Sarebbe interessante raccogliere dai nostri preti, di tutte le età, il racconto della loro vocazione. Di solito sono storie avvolte da quella riservatezza che giustamente protegge i segreti più cari, le relazioni più intime: non tutto può essere raccontato e neppure capito nella sua verità e densità interiore. In ogni caso, credo che quei racconti ci farebbero scoprire quanto sia grande la fantasia dello Spirito, che inventa circostanze, provoca incontri, mette in atto sante “seduzioni”, suscita desideri e sentimenti prima sconosciuti, genera atti di coraggio di cui non ci si riteneva capaci.
Tanto per raccontare qualcosa della mia storia, mi chiedo ogni tanto come ho fatto, quasi sessant’anni fa, a lasciare la mia famiglia quando avevo 14 anni per entrare in un Seminario (dei frati) a 180 chilometri dalla mia città, ritornando a casa, per una breve vacanza, solo dopo due anni. Sono convinto che non si è trattato di una decisione né disumana (una deprecabile lacerazione familiare) né eroica; però oggi credo che la determinazione con cui ho compiuto quella liberissima scelta non era solo farina del mio sacco: Qualcuno mi parlava e mi “muoveva” dentro. E’ stata, la mia, una “povera” risposta; però ho sentito di poter rispondere, e a distanza di tanti anni sono contento d’aver detto di sì.
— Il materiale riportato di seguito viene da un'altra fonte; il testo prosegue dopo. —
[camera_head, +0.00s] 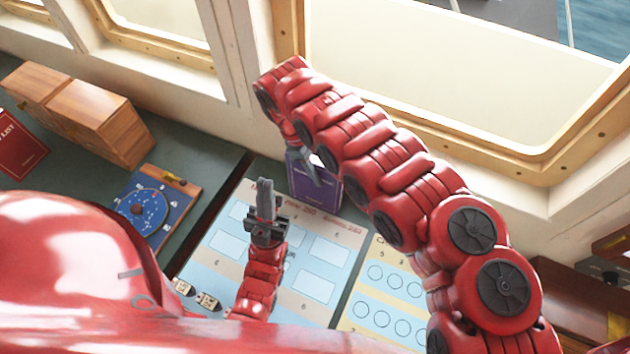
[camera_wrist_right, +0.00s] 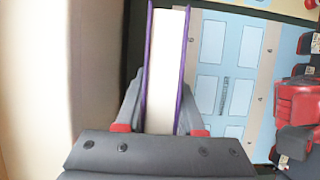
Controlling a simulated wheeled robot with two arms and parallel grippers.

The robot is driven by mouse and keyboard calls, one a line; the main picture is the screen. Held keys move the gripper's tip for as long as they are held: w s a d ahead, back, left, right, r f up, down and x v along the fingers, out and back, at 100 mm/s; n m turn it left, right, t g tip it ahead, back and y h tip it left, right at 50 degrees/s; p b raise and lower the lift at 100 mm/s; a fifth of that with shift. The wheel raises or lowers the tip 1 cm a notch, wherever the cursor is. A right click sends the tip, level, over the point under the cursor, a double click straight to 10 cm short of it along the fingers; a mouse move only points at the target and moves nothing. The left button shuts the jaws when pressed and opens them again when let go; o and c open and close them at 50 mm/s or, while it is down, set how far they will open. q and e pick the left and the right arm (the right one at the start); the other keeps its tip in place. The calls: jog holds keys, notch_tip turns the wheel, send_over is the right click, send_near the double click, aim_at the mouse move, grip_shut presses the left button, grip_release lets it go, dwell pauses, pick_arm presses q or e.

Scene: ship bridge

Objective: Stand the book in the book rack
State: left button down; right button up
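The purple book (camera_head: 316,194) is upright near the window wall, above the desk's back edge. My right gripper (camera_head: 308,166) comes down on it from above. In the right wrist view, the fingers lie on both purple covers of the book (camera_wrist_right: 165,70), with its white page edge between them. Whether the book touches the desk is unclear. My left gripper (camera_head: 265,195) points up over the blue chart, apart from the book; its fingers look close together, but the gap is unclear. I cannot surely identify the book rack; wooden boxes (camera_head: 80,110) stand at the left.
A red book (camera_head: 18,145) is at the far left edge. A blue dial board (camera_head: 155,208) lies on the green desk. The blue chart (camera_head: 318,258) and a yellow chart (camera_head: 385,300) cover the middle. Small dice-like blocks (camera_head: 207,300) are near my body.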

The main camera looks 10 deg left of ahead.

Ma non ho risposto in totale solitudine, in una relazione con il Chiamante dove nessuno ha potuto “mettere il naso”. E’ stata una riposta accompagnata (non pilotata) da parte di chi mi ha aiutato a capire se quella voce fosse frutto soltanto di suggestioni passeggere e “autoprodotte”, se la decisione di un ragazzo poteva maturare in una decisione da adulto, se quello che io intendevo con la mia risposta era ciò che intendeva Colui che mi chiamava, se quello che io desideravo coincideva con i desideri della Chiesa che riconosce e sancisce ogni chiamata al ministero…
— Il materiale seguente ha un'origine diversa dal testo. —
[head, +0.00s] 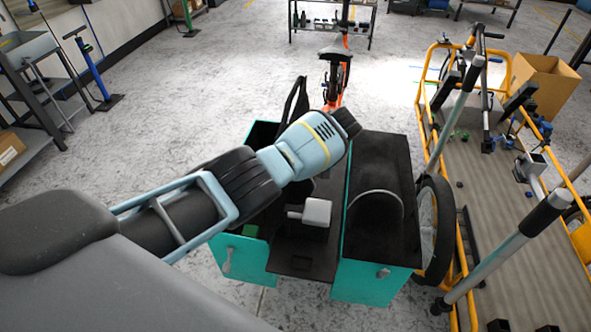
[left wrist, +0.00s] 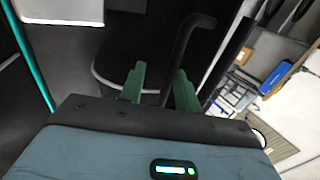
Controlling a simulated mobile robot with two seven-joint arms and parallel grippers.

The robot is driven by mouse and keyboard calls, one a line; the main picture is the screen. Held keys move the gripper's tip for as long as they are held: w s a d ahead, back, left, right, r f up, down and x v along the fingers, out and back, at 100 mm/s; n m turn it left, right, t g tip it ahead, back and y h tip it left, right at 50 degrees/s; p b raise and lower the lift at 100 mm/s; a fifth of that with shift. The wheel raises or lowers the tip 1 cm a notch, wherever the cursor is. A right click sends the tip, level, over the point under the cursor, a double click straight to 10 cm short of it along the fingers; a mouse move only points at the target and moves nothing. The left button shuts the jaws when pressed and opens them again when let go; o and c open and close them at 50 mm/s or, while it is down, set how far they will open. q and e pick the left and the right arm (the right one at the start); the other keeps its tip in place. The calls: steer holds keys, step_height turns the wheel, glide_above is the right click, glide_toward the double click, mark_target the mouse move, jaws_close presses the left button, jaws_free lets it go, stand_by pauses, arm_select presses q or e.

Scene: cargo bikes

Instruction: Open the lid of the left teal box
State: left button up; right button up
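The left teal box (head: 240,258) hangs on the left side of a cargo bike's rear, with a grey latch on its front. Its top shows a dark interior with a green item (head: 250,230) inside; my arm covers much of it. A thin dark upright piece (head: 294,103) rises at its far inner edge; I cannot tell if it is the lid. My left gripper (head: 347,122) is above the far part of the boxes. In the left wrist view its green fingers (left wrist: 158,86) are apart, with a dark bent bar (left wrist: 190,45) showing between or behind them. My right gripper is not in view.
The right teal box (head: 372,283) has a black top with a curved grey band. A yellow-framed cargo bike (head: 455,262) stands close on the right. Open floor (head: 215,85) lies to the left and behind.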

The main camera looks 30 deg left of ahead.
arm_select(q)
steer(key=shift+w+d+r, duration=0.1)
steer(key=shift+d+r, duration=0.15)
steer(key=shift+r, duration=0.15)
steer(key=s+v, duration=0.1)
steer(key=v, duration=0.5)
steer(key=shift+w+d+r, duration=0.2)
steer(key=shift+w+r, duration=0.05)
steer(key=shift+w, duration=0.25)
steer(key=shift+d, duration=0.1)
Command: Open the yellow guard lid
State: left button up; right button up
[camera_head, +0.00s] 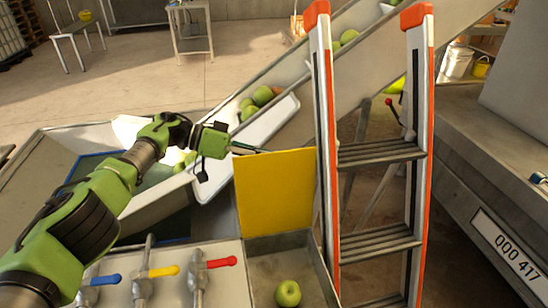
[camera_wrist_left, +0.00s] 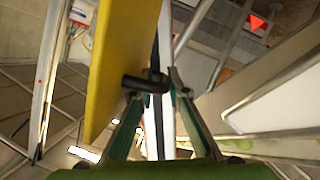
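The yellow guard lid (camera_head: 273,193) stands upright at the back of an open grey box (camera_head: 262,266) in the head view. The box's inside shows, with a green apple (camera_head: 288,293) on its floor. In the left wrist view the lid (camera_wrist_left: 112,65) is a tall yellow panel seen nearly edge-on, with a short black handle (camera_wrist_left: 146,84) sticking out from it. My left gripper (camera_head: 262,151) is at the lid's top edge. Its fingers (camera_wrist_left: 155,88) are apart, with the handle across the gap between their tips; a firm grip is not visible. My right gripper is not in view.
A ladder with orange-edged rails (camera_head: 325,150) stands close right of the lid. Blue, yellow (camera_head: 160,271) and red (camera_head: 221,262) valve levers lie left of the box. A sloping white conveyor (camera_head: 270,120) with apples runs behind. A grey trailer body (camera_head: 480,160) is at the right.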

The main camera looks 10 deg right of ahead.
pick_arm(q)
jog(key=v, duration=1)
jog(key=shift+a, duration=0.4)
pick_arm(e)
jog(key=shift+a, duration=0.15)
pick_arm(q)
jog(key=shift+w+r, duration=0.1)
Ecco, allora, perché io benedico il dono del Seminario diocesano. Perché consente agli alunni che lo abitano di fare chiarezza su di sé e di comprendere meglio ciò che è davvero chiamata di Dio (magari giungendo a scelte diverse), di imparare a scegliere con libertà e responsabilità, di crescere dentro conoscendo in profondità Gesù e il suo Vangelo, di irrobustire il desiderio e l’impegno di farsi discepolo, servo, missionario, pastore, uomo del dono di sé, umile buon samaritano. Non è impegno da poco quello che svolge il Seminario: richiede energie fresche e dedizione sincera, persone capaci di stare accanto con discrezione e maturità, di accompagnare con rispetto e chiarezza di idee. C’è da ringraziare sinceramente chi vi lavora, con compiti diversi.
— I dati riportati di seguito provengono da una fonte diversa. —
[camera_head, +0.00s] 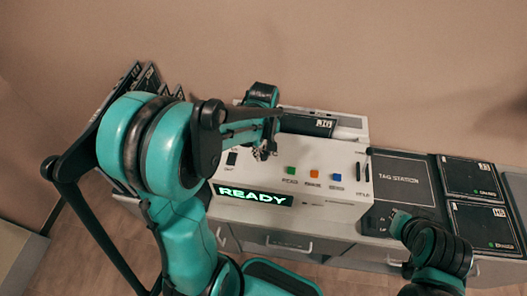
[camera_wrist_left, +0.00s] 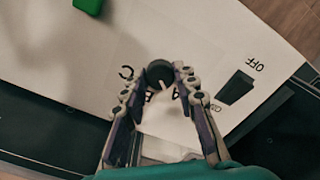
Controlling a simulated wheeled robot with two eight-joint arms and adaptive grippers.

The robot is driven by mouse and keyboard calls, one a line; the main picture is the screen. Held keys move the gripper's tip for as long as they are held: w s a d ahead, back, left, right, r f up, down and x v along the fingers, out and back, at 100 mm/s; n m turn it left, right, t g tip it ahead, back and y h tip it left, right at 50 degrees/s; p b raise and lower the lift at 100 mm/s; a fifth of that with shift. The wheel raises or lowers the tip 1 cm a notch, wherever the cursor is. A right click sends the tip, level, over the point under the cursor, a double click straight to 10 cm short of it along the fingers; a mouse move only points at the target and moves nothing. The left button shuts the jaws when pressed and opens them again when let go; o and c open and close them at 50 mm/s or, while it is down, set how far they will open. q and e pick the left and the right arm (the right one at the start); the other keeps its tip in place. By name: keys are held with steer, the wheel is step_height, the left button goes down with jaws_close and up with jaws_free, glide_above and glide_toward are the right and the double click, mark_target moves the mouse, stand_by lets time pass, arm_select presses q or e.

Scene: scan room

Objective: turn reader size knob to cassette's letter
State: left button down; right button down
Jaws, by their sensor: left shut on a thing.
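The white reader (camera_head: 345,185) stands on the counter with a lit READY display (camera_head: 252,194). In the left wrist view its round dark knob (camera_wrist_left: 159,72) sits between the fingertips of my left gripper (camera_wrist_left: 158,82), which is shut on it. The knob's white pointer line slants down and slightly right in that view. Letters show around it; C is at the left, and the others are partly covered by the fingers. In the head view my left gripper (camera_head: 264,151) hides the knob. A black cassette (camera_head: 308,124) lies at the reader's top; its lettering is too small to read surely.
Green, orange and blue buttons (camera_head: 314,173) line the reader's top. A black switch (camera_wrist_left: 235,88) marked OFF is right of the knob. The TAG STATION pad (camera_head: 400,180) and black cassettes (camera_head: 470,178) lie at the right. My right arm is at the lower right.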

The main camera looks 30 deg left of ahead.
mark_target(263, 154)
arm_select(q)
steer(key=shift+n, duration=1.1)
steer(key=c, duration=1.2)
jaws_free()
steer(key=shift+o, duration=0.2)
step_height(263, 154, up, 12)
Ma il Seminario non è collocato in una terra irreale, “altra” rispetto a quella in cui si svolge la vita ordinaria dei cristiani della nostra Diocesi: è profondamente legato alle nostre parrocchie e ne raccoglie i frutti; è legato alle nostre famiglie, alle nostre associazioni, ai cristiani – soprattutto adulti – che “fanno” le nostre comunità, e pongono le condizioni perché «la voce di Dio che risuona nei cuori» non sia zittita, non sia sovrastata da altre voci, non sia resa “innocua” dalla convinzione che farsi prete sia una scelta stravagante e poco redditizia.
Da sempre le “sane” vocazioni al presbiterato nascono perché si scorgono modelli avvincenti di preti, perché qualcuno si fa mediatore della voce di Dio, perché la preghiera di tutti invoca il dono di “operai per la messe”. Se il Seminario svolge un prezioso lavoro nel far sì che alla Chiesa non manchino preti, non meno importante è il compito delle singole comunità cristiane, alle quali è chiesto di essere terreno buono che rende possibile il fiorire di “sì” generosi e fiduciosi a Colui che non cessa di chiamare “pescatori di uomini”.